Canada Pension Plan Investment Board and Vermilion Energy Inc. Announce Strategic Partnership in Corrib

Canada Pension Plan Investment Board (“CPPIB”) and Vermilion Energy Inc. (“Vermilion”) (TSX:VET)(NYSE:VET) are pleased to announce a strategic partnership in the Corrib Natural Gas Field in Ireland (“Corrib”), whereby CPPIB will acquire Shell Exploration Company B.V.’s (“Shell”) 45% interest in the project, with Vermilion operating the assets after completion of the acquisition. Through its wholly owned subsidiary, CPP Investment Board Europe S.a.r.l., CPPIB has entered into a definitive purchase and sale agreement with Shell, to acquire 100% of Shell E&P Ireland Limited (“SEPIL”), which holds Shell’s 45% interest in Corrib (the “Acquisition”) for total cash consideration of EUR830 million, subject to customary closing adjustments and future contingent value payments based on performance and realized pricing. The Acquisition, which remains subject to customary conditions and receipt of all necessary government consents, has an effective date of January 1, 2017 with closing anticipated in the first half of 2018.

At closing, Vermilion will assume operatorship, and CPPIB plans to transfer SEPIL along with a 1.5% working interest to Vermilion for EUR19.4 million (before closing adjustments).

Following the transfer to Vermilion, ownership in Corrib would be as follows:

CPPIB would hold a 43.5% non-operated interest
Vermilion would hold a 20% operated interest
Statoil ASA would continue to hold a 36.5% non-operated interest
The transaction also contemplates two contingent payments; one linked to price and one linked to produced volumes:

Up to EUR150 million contingent on NBP prices being above 2.03 Euro cents/kWh on an annual basis from 2018 to 2022; and
Up to EUR100 million subject to exceeding certain production thresholds through 2025.
Corrib is located 83 kilometers off the northwest coast of Ireland. The field has a gross plant capacity of approximately 350 million cubic feet of natural gas per day, provides approximately 60% of Ireland’s natural gas consumption and constitutes approximately 95% of Ireland’s gas production.

Avik Dey, Managing Director and Head of Natural Resources at CPPIB said, “Ireland is an attractive destination for a long-term investor like CPPIB, and through this investment in the Corrib gas field, we are able to further our strategy of investing in high-quality natural resources assets alongside highly regarded and experienced operating partners such as Vermilion. Vermilion has a strong operational track record in both onshore and offshore projects and we look forward to working with them and are confident that this investment will benefit the CPP Fund by delivering strong risk-adjusted returns over the long-term horizon of the Fund.”

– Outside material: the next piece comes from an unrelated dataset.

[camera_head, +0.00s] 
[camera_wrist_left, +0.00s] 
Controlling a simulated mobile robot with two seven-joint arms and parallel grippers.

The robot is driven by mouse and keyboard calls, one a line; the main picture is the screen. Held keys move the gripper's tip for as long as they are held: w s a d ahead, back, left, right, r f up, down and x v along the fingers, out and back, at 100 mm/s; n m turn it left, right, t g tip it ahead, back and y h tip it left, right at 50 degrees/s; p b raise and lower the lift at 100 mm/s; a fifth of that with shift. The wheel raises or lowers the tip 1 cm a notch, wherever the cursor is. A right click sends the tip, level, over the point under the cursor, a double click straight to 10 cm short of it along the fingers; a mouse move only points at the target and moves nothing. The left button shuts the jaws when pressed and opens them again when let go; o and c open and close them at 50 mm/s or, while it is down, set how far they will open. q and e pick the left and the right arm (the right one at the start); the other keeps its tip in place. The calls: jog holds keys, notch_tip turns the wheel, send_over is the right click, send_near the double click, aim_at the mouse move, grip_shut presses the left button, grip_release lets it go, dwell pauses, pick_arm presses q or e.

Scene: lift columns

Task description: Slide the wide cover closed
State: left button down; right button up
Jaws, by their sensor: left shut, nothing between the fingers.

Anthony Marino, President and CEO of Vermilion said, “We welcome CPPIB as a strategic partner in this world-class gas field, and we look forward to a productive long-term relationship. Our ownership in Corrib and investment in Ireland date back to 2009, and we are proud to be a part of the energy industry in this stable jurisdiction. Our extensive experience in Europe, North America and Australia over our 23-year history will serve us well in Corrib. We look forward to working with SEPIL employees and Corrib stakeholders to implement our best-in-class approach to safety, environmental protection and strategic community investment.”

Pro forma for the transfer of SEPIL from CPPIB, Vermilion’s incremental 1.5% ownership of Corrib would represent approximately 850 boe/d at current production rates and approximately 2.0 million boe of 2P reserves(1) based on an independent evaluation by GLJ Petroleum Consultants Ltd. with an effective date of December 31, 2016. Assuming a purchase price of EUR19.4 million ($28.4 million at current exchange rates), before closing adjustments, the transaction metrics are estimated at approximately $33,400 per boe per day, $15.40 per boe of proved plus probable reserves(1) including future development capital (generating a 2P recycle ratio of 1.9 times based on projected 2017 netbacks), and 3.3 times estimated 2017 operating cash flow(2) using the current forward commodity strip. Vermilion expects the acquisition to be accretive for all pertinent per share metrics including production, fund flows from operations(2), reserves and net asset value. Vermilion intends to fund this acquisition with existing credit facilities.

The acquisition would significantly increase Vermilion’s degree of operating control of its asset base. Following the assumption of operatorship of Corrib, Vermilion estimates that it will operate 87% of its production base as compared to 72% currently.